Game 5: Chaos, as a force for good

I was sitting in temple with my cell phone burning a (metaphorical) hole in my left pant pocket. It was the most solemn day of the year. I was an hour into a set of concluding services. I freely admit that I already have at least one thing to atone for in 5780, because my mind was wandering away from thoughtful reflective prayer; I was into territory like, “how is Strasburg doing, how is Trea doing, has anyone gotten Max Muncy out yet.” Not profane thoughts by any means, but hardly “sacred” by any conventionally accepted definition.

To my great credit, I did not actually check the GameDay app in the sanctuary, nor did I make up a bathroom excuse.

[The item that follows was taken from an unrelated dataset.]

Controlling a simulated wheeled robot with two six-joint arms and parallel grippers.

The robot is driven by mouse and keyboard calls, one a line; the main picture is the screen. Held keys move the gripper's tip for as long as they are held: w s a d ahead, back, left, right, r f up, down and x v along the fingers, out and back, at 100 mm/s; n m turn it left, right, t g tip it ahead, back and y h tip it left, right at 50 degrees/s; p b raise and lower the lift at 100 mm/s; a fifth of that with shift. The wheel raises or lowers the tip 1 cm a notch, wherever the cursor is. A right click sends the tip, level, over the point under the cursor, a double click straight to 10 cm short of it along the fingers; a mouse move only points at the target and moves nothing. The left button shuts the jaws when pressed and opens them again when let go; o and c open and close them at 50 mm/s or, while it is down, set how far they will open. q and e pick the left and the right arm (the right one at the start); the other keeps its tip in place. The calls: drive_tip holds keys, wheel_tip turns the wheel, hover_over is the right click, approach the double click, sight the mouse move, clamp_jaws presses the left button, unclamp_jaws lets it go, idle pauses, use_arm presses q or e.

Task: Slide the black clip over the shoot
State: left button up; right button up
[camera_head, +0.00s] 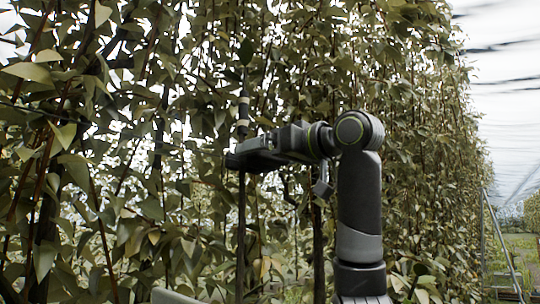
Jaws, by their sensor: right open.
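My right arm rises from the bottom of the head view and bends left. Its gripper (240,157) is open and points left into the foliage. It is at a thin dark upright stem (241,215), which shows above and below the jaws; I cannot tell whether they touch it. Above the gripper, the upright has pale bands and dark sections (243,112). I cannot make out the black clip for certain, nor tell which of the many shoots is meant. My left gripper is not in view.
A dense wall of leafy branches (400,110) fills most of the view, with leaves close around the gripper. A dark trunk or post (318,250) stands below my wrist. Open grass and slanted poles (500,235) are at the far right, under pale netting (505,90).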

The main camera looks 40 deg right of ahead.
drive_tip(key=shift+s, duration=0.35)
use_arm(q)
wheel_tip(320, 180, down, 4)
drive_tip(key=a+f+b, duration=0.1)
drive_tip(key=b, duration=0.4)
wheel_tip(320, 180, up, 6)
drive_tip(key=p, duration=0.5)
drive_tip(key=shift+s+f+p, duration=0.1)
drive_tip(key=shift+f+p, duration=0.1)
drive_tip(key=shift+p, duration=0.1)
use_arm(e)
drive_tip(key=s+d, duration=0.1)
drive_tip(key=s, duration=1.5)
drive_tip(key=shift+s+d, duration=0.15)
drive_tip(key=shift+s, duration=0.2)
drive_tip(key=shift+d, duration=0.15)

I actually waited for the evening service to end and only then did I make a beeline for the social halls, the nearest available areas in which I could politely congregate myself around a little blue screen to either live streaming video or little animated dots.

So, I get outside, I look down, it’s 3-0 Dodgers.

My father is an outstanding poker player and my father-in-law is a savvy investor and trader, so I blame them for the fact that the first question in my mind was not so much emotional, but rather, “down three-to-nothing, in the third inning, what’s our win probability?”

Fangraphs informed me, the Dodgers had an 81 percent chance of winning.

At this point, I had two contradictory reactions.

Analytics Alex said, “there’s just no way.” And the truth is, a 20 percent win probability is terrible. one-in-five, two-in-ten, however you want to spin it–those odds are awful.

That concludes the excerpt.